Keempat pertanyaan ini mengandung alasan yang kuat karena menuntut rasa keadilan dan pengakuan hak bangsa Papua. Karena dalam proses dimasukkannya Papua ke dalam wilayah Indonesia, militer Indonesia memainkan peran sangat besar dalam proses pelaksanaan dan sesudah PEPERA 1969. Terlihat dalam dokumen militer: “Surat Telegram Resmi Kol. Inf. Soepomo, Komando Daerah Militer XVII Tjenderawasih Nomor: TR-20/PS/PSAD/196, tertanggal 20-2-1967, berdasarkan Radio Gram MEN/PANGAD No.
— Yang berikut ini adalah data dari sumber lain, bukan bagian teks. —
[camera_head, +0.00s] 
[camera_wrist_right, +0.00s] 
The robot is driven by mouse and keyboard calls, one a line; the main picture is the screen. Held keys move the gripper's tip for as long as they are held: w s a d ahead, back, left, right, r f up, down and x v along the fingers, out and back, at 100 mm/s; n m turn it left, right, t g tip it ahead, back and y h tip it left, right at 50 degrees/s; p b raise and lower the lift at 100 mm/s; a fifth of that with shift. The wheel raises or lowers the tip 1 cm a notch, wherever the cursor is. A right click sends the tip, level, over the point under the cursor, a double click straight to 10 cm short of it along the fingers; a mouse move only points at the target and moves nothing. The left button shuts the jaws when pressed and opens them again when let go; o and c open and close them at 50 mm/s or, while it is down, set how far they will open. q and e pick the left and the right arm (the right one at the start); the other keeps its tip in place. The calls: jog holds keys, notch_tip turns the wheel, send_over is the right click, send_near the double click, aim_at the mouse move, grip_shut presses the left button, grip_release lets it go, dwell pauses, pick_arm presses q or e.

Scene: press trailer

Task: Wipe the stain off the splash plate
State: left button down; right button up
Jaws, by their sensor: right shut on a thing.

TR-228/1967 TBT tertanggal 7-2-1967, perihal: menghadapi referendum di IRBA tahun 1969: “Mempergiatkan segala aktivitas di masing-masing bidang dengan mempergunakan semua kekuatan material dan personil yang organik maupun yang B/P-kan baik dari Angkatan darat maupun dari lain angkatan. Berpegang teguh pada pedoman. Referendum di IRBA tahun 1969 harus dimenangkan, harus dimenangkan. Bahan-bahan strategis vital yang ada harus diamankan. Memperkecil kekalahan pasukan kita dengan mengurangi pos-pos yang statis. Surat ini sebagai perintah OPS untuk dilaksanakan. Masing-masing koordinasi sebaik-baiknya. Pangdam 17/PANG OPSADAR”. “Pada 14 Juli 1969, PEPERA dimulai dengan 175 anggota dewan musyawarah untuk Merauke. Dalam kesempatan itu kelompok besar tentara Indonesia hadir…” (Sumber: Laporan resmi PBB: Annex 1, paragraph 189-200).
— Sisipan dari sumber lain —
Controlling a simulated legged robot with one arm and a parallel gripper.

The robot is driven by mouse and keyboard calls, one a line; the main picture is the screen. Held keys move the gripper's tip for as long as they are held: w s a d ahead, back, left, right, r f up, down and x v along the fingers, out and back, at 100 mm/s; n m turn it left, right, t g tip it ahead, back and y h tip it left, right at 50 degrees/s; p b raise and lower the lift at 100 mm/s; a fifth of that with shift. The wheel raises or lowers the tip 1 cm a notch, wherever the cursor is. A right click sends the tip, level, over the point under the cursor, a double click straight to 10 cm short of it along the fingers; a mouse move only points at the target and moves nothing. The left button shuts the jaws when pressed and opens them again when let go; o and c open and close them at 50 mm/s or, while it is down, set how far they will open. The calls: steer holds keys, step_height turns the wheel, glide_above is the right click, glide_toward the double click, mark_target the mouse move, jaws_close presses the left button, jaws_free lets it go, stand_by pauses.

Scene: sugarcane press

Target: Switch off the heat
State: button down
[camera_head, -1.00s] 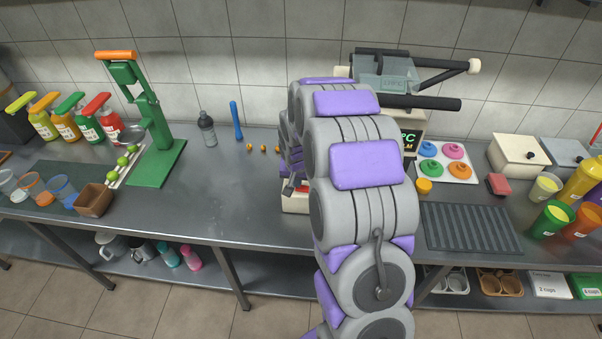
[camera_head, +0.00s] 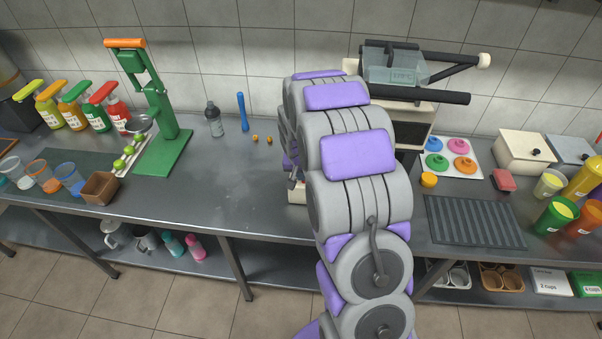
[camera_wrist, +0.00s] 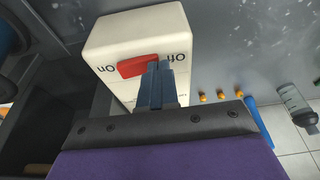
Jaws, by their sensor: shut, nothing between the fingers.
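A white switch box (camera_wrist: 125,32) fills the upper middle of the wrist view. The cream machine with a dark lever (camera_head: 440,97) stands behind my arm.
A green press (camera_head: 163,150), a bottle (camera_head: 214,120) and a blue stick (camera_head: 242,112) stand left of my arm. Right are a tray of coloured lids (camera_head: 450,145), a ribbed mat (camera_head: 475,222) and cups (camera_head: 554,217). The counter's front middle (camera_head: 235,190) is clear.

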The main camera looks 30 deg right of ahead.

Adapun Surat Rahasia dari Komando Militer Wilayah XVII Tjenderawasih, Kolonel Infantri Soemarto-NRP.16716, kepada Kamando Militer Resort-172 Merauke tanggal 8 Mei 1969, Nomor: R-24/1969, Status Surat Rahasia, Perihal: Pengamanan PEPERA di Merauke. Intin isi surat rahasia adalah sebagai berikut: “Kami harus yakin untuk kemenangan mutlak referendum ini, melaksanakan dengan dua metode biasa dan tidak biasa. Oleh karena itu, saya percaya sebagai ketua Dewan Musyawarah Daerah dan MUSPIDA akan menyatukan pemahaman dengan tujuan kita untuk menggabungkan Papua dengan Republik Indonesia” (Sumber: Dutch National Newspaper: NRC Handelsbald, March 4, 2000).
Tidak saja masyarakat asli Papua yang melakukan perlawanan aneksasi Papua dan dimasukkan ke dalam wilayah Indonesia. Tetapi, perwakilan Perserikatan Bangsa-Bangsa (PBB) untuk mengawasi PEPERA 1969 di Papua Barat, Dr. Fernando Ortiz Sanz juga menyatakan dalam melaporkannya bahwa “Saya dengan menyesal harus menyatakan pengamatan-pengamatan saya tentang pelaksanaan Pasal XXII (22) Perjanjian New York, yang berhubungan dengan hak-hak termasuk hak-hak kebebasan berbicara, kebebasan bergerak, kebebasan berkumpul, penduduk asli. Dalam melakukan usaha-usaha yang tetap, syarat-syarat yang penting ini tidak sepenuhnya dilaksanakan dan pelaksanaan administrasi dalam setiap kesempatan diadakan pengawasan politik yang ketat terhadap penduduk pribumi.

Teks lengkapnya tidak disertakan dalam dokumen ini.